Depuis plusieurs années, le Cambodge reçoit des milliards de dollars d’investissements chinois dans le cadre de l’initiative chinoise Belt & Road (BRI). Entre 2013 et 2017, Pékin a investi 5,3 milliards de dollars américains dans le pays d’Asie du Sud-Est. Entre 2016 et 2019, les deux pays ont signé 65 accords de coopération pour financer des projets d’infrastructures tels que des ports maritimes, des autoroutes, des aéroports, des centrales électriques et même une raffinerie de pétrole.

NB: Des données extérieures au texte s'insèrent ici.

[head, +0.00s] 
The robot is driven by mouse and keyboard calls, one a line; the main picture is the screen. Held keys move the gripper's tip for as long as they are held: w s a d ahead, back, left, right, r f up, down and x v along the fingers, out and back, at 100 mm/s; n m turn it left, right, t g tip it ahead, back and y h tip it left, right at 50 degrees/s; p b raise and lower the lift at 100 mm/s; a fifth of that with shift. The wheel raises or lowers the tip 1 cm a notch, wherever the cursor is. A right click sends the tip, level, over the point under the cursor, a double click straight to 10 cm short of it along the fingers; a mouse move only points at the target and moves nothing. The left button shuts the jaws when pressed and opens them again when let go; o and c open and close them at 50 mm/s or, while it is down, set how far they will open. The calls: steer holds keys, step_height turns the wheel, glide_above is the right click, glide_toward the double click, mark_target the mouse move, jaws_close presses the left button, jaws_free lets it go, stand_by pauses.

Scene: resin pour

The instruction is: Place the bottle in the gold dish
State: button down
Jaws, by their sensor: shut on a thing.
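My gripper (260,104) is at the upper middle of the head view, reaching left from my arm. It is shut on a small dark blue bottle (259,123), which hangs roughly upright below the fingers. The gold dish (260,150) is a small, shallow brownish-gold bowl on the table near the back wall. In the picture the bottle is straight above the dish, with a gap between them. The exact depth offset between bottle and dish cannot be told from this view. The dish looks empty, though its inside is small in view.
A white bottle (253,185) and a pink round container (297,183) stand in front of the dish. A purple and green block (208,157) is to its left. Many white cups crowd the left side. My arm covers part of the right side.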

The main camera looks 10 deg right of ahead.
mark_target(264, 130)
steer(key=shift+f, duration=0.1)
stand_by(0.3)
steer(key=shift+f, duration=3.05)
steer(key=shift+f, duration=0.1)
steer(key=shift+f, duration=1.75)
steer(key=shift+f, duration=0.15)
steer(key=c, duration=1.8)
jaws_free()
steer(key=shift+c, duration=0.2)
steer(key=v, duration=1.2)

Nombre de ces projets se concentrent sur la zone économique spéciale (ZES) de la province de Preah Sihanouk, dans le cadre d’une stratégie visant à transformer le Cambodge en un pôle économique régional. Si ces investissements ont contribué au développement du pays et de Sihanoukville en particulier, la corruption et d’autres facteurs ont eu des répercussions négatives sur la population et les communautés locales.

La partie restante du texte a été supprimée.